Quelques studios plus loin, Marjorie Frantz enregistre un épisode d'une série américaine. Cela fait 15 ans que cette brune à la voix grave a été contactée pour faire son premier doublage, celui de Julia Roberts. Depuis, elle alterne théâtre le soir et doublage la journée. Pour le cinéma ou la télé, elle passe d'Hilary Swank à Mila Kunis ou à Sidse Babett Knudsen dans la série "Borgen".

"J'ai pu faire des choses que l'image ne m'aurait pas permis de faire, parce qu'avec une image, on est forcément cantonné dans un emploi. Il n'y a rien de plus délicieux que de faire le matin une obèse complètement chtarbée, et l'après-midi une ravissante petite jeune fille", lance-t-elle.

Ils sont 1.785 hommes et 1.465 femmes à avoir fait au moins un jour de "post-synchronisation" (doublage) en 2011, selon Audiens.

Mais seuls quelques uns tirent leur épingle du jeu.

"Je suis dans une position confortable, mais ce n'est pas le cas de tout le monde", reconnaît Marjorie Frantz. "On doit être une centaine à en vivre, une vingtaine à en vivre très bien, et 2.000 à courir le cachet".

"On en vit bien. On est des intermittents heureux", renchérit Philippe Peythieu, 62 ans, voix d'Homer Simpson dans la série culte.

"Abattage"

Le tarif est théoriquement le même pour tous, fixé par une convention collective en train d'être renégociée: 6,22 euros pour une ligne (soit 50 caractères) pour le cinéma, et 5,91 euros pour la télévision, auxquels s'ajoute une dégressivité en fonction du nombre de lignes.

Avec ce barème, pour un épisode de "Mentalist", la série de TF1 aux plus de 8 millions de téléspectateurs, Thierry Ragueneau, qui prête sa voix aux héros, touche environ 750 euros.
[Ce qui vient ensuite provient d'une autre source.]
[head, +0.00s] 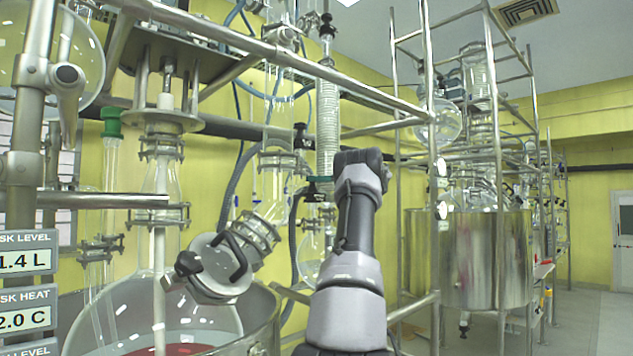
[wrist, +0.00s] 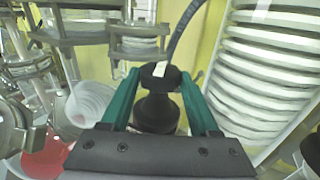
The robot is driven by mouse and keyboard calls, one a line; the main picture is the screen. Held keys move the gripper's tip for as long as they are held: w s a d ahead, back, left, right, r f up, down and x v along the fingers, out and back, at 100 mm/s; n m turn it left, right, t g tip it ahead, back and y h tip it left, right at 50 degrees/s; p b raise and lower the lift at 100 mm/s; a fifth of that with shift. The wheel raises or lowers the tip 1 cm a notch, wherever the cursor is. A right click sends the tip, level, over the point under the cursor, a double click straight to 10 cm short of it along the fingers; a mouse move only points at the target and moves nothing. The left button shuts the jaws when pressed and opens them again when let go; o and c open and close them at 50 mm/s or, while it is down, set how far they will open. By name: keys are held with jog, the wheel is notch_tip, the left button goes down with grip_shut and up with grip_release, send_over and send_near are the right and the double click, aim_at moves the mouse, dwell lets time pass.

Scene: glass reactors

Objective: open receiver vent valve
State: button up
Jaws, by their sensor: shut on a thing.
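The valve knob (wrist: 157,112) is black, with a round top that carries a white mark. In the wrist view it sits between the two teal fingers of my gripper (wrist: 158,82), which are shut on it from both sides. In the head view a teal part of my gripper (head: 319,179) shows just left of my grey wrist, beside the glassware. My arm hides most of the gripper there, and the knob's grip cannot be made out. I cannot tell how far the valve is turned.
A ribbed glass condenser column (wrist: 265,70) stands close on the right in the wrist view. A dark hose (wrist: 185,30) runs just behind the knob. In the head view, a large round flask (head: 100,315) with red liquid stands lower left, and metal frame bars (head: 270,50) cross above my arm.

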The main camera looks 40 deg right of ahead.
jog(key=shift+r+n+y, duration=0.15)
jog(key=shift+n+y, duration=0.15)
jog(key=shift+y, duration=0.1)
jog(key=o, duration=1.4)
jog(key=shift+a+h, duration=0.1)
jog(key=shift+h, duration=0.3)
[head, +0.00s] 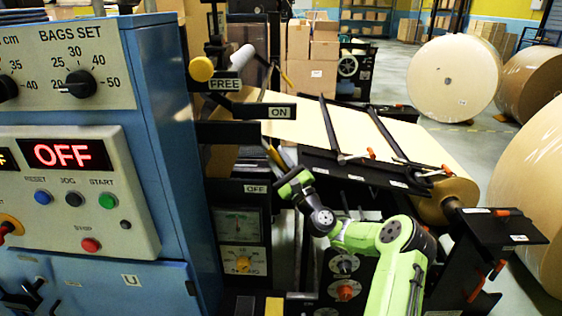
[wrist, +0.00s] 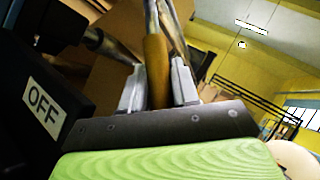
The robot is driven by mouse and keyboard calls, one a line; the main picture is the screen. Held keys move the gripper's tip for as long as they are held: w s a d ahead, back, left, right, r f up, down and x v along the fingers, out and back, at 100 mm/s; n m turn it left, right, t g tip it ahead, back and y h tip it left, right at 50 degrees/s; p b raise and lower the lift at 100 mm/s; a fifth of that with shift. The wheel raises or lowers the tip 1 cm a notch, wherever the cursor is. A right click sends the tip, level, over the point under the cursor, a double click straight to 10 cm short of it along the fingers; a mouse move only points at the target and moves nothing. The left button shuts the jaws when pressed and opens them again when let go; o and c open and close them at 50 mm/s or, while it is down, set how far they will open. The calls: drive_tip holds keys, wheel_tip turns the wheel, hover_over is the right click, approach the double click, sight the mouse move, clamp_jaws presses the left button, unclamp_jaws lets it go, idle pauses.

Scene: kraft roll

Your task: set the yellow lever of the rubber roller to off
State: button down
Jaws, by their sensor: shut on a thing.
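My gripper (wrist: 158,80) is shut on the yellow lever (wrist: 156,62); its grip stands between the two pale fingers in the wrist view. A metal rod runs on from the grip toward the top of that view. In the head view my gripper (head: 283,168) is at the machine front, below the ON plate (head: 282,112) and just right of the OFF plate (head: 255,188). The lever is small and mostly hidden by my gripper there. The OFF plate (wrist: 43,108) also shows at the left of the wrist view.
A blue cabinet (head: 160,130) with a control panel stands at the left. A yellow knob (head: 200,69) is by the FREE plate (head: 223,84). A kraft web and dark bars lie above and right of my arm. Large paper rolls (head: 452,78) stand at the right.

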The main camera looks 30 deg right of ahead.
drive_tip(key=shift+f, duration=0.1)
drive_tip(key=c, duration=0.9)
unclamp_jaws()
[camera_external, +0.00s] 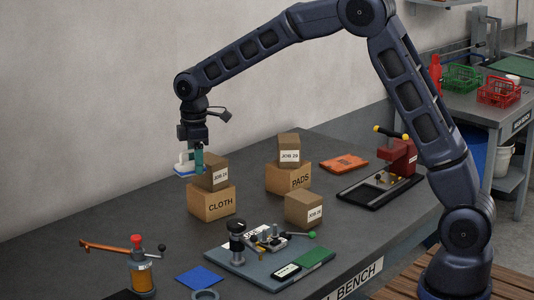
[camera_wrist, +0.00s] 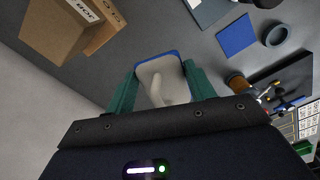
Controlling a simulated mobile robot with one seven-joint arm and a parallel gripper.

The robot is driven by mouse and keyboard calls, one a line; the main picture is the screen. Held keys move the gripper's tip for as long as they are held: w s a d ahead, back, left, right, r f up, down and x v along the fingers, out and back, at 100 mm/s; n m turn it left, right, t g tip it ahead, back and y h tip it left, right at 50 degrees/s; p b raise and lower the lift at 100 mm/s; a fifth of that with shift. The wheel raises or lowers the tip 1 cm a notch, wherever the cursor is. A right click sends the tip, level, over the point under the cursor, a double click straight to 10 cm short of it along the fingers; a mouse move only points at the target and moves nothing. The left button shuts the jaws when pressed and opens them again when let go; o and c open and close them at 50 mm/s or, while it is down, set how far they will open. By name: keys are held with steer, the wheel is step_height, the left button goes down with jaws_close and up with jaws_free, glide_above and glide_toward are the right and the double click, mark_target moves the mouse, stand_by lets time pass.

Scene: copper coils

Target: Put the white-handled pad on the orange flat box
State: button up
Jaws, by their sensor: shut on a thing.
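The white-handled pad (camera_external: 183,163) has a white body and a blue edge. My gripper (camera_external: 196,160) is shut on it and holds it in the air, just left of the small upper box on the CLOTH box. In the wrist view the pad (camera_wrist: 172,67) sits between the two green fingers of my gripper (camera_wrist: 162,88). The orange flat box (camera_external: 343,163) lies on the bench at the back right, well to the right of my gripper. It does not show in the wrist view.
Brown boxes stand on the CLOTH box (camera_external: 211,203) and the PADS box (camera_external: 288,180). A third small box (camera_external: 304,210) stands in front. A black tray with a red press (camera_external: 400,160) is beside the orange box. A blue square (camera_external: 200,276) lies near the front.

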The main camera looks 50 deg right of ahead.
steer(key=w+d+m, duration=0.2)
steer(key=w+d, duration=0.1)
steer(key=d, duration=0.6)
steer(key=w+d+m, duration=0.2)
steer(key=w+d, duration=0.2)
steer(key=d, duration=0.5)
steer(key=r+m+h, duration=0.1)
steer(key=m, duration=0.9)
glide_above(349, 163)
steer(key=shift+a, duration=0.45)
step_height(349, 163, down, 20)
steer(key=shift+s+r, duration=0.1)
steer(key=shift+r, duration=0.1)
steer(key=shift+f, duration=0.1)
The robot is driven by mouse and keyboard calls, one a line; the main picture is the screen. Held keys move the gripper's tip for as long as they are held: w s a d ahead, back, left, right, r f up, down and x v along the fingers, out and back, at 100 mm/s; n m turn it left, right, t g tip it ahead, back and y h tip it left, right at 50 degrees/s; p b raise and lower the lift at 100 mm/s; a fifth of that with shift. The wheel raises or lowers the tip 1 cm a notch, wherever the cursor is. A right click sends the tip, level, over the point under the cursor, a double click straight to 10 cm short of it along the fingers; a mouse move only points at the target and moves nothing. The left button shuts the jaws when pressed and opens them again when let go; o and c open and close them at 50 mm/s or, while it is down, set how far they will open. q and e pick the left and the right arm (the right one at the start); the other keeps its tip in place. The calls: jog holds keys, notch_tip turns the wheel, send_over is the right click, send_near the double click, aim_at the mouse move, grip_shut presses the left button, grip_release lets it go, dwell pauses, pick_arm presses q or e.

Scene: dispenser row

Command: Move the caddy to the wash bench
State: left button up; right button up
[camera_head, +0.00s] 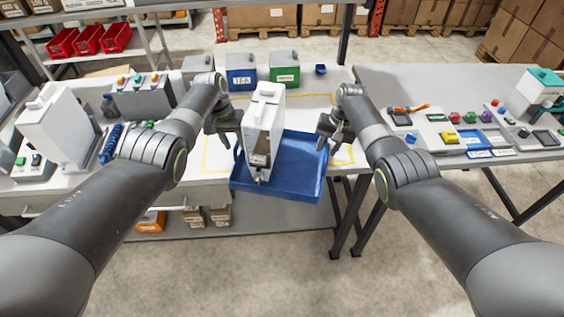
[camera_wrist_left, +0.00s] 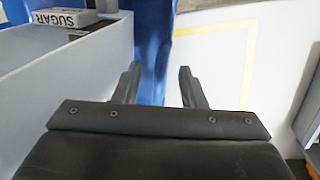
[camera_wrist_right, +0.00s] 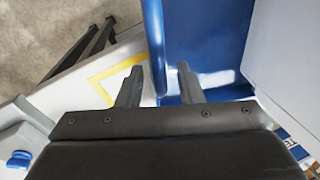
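The caddy, a blue tray (camera_head: 305,165) with a low rim, sits in the middle of the head view. A tall white dispenser (camera_head: 263,125) stands in its left part. The tray's front reaches past the near table edge; I cannot tell whether it rests or hangs. My left gripper (camera_head: 232,137) is at its left side; in the left wrist view its fingers stand apart around a blue wall (camera_wrist_left: 153,60). My right gripper (camera_head: 328,138) is at its right side; in the right wrist view its fingers stand apart, with the blue rim (camera_wrist_right: 154,45) between them. No label marks the wash bench.
Blue and green boxes (camera_head: 284,72) stand behind the tray. A yellow outline (camera_head: 215,155) marks the left table. Another white dispenser (camera_head: 58,125) stands at the left. The right-hand bench (camera_head: 390,80) holds coloured items, with bare room at its back left. A gap separates the benches.

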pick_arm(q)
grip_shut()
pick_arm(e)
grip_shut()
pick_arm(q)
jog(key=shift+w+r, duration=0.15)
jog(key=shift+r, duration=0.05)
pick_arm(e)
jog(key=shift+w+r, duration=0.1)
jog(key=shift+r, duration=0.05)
Mais, pour leurs rôles importants et récurrents, les célébrités du milieu peuvent être payées "de gré à gré", à un tarif négocié.

C'est le cas pour Patrick Poivey quand il double Bruce Willis, pour Marjorie Frantz avec Mila Kunis, pour Philippe Peythieu avec les Simpson, pour Greg Germain, la voix française de Will Smith ou pour Med Hondo, celle d'Eddie Murphy et de Morgan Freeman.

En pleine polémique sur les salaires des comédiens de cinéma, "on n'est pas concernés", souligne cependant Patrick Poivey. "On n'est même pas au tarif de l'assistant du chef opérateur sur un film. Nous, c'est de la rigolade".

C'est donc avec incrédulité que ces comédiens ont vu depuis une bonne dizaine d'années les célébrités du grand écran venir doubler de gros dessins animés. "C'est une question de marketing. On prend des comédiens célèbres parce que ce sont eux qui vont faire les plateaux du 20 heures", analyse Philippe Peythieu.

Loin des paillettes, les comédiens de doublage doivent, eux, faire face aux réalités d'un métier qui évolue, et dont les cadences se sont emballées ces dernières années sous le double coup des progrès techniques et de budgets qui se resserrent.

Un phénomène accentué ces dernières années par la crise, tandis qu'un certain nombre de doublages se sont délocalisés en Belgique, moins chère.

"Les cadences se sont considérablement accélérées. Ce qu'on faisait en trois jours, on le fait en un jour et demi", indique Thierry Ragueneau, dans le métier depuis plus de 30 ans. Avec trois jours pour doubler deux épisodes de "Mentalist", il estime cependant être dans une situation "confortable".

"C'est parfois de l'abattage", abonde Greg Germain.

"Aujourd'hui, on vous demande de faire un film en quatre jours au lieu d'une semaine", renchérit Med Hondo, également réalisateur de films. "Les conditions de travail sont devenues difficiles par rapport à l'époque dorée que j'ai connue", ajoute ce barbu à casquette.

"Le manque de temps, c'est à tous les niveaux de la chaîne", détaille Patrick Poivey, qui se souvient que pour "Beaucoup de bruit" de Kenneth Branagh, il y a 20 ans, l'adaptation en français avait duré un an.